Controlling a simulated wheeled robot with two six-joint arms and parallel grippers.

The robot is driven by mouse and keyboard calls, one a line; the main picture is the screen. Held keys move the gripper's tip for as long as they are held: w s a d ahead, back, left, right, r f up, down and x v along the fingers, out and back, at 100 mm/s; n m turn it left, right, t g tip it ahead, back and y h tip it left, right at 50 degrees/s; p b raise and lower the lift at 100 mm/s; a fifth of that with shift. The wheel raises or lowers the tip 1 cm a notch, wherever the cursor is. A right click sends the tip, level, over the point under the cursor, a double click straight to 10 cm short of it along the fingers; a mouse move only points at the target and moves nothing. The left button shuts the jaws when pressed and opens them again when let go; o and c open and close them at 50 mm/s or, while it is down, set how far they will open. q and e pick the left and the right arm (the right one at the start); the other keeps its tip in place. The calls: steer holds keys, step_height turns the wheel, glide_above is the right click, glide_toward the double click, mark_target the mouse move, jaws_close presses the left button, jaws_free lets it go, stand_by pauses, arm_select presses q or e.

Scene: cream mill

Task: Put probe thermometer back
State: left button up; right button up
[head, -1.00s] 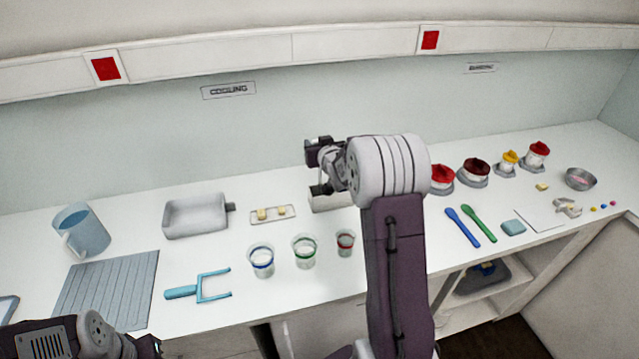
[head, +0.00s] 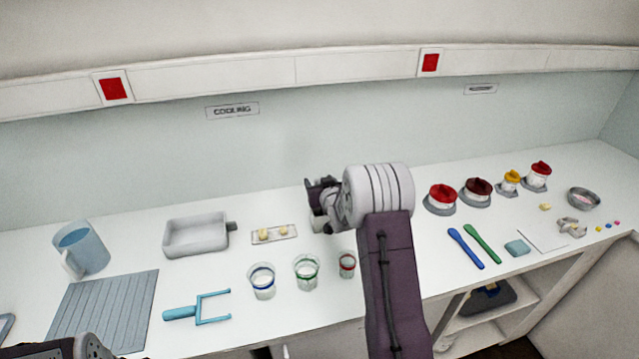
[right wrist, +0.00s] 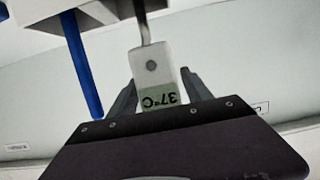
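The probe thermometer (right wrist: 157,75) shows in the right wrist view as a white body with a green display reading 37°C upside down. Its thin metal probe runs up to the top of the picture. My right gripper (right wrist: 157,78) has a finger close against each side of the body and appears shut on it. In the head view my right gripper (head: 320,190) is over the back of the counter, largely covered by my wrist; the thermometer is hidden there.
A white part (right wrist: 95,12) and a blue rod (right wrist: 82,65) are close to the probe in the right wrist view. Banded cups (head: 306,272) stand in front, a small tray (head: 262,241) left. Red-lidded jars (head: 441,198) stand right.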

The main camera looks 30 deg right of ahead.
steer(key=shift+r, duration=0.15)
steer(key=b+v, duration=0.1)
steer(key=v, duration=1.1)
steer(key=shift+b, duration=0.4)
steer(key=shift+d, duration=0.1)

● ● ● ● ●

Begin with the line that contains "Task: Put probe thermometer back", end with the line that contains "[head, +0.00s]", and set down every line in that range exactly as it stands, minus the pictures.

## WRITTEN SOLUTION
Task: Put probe thermometer back
State: left button up; right button up
[head, -1.00s] 
[head, +0.00s] 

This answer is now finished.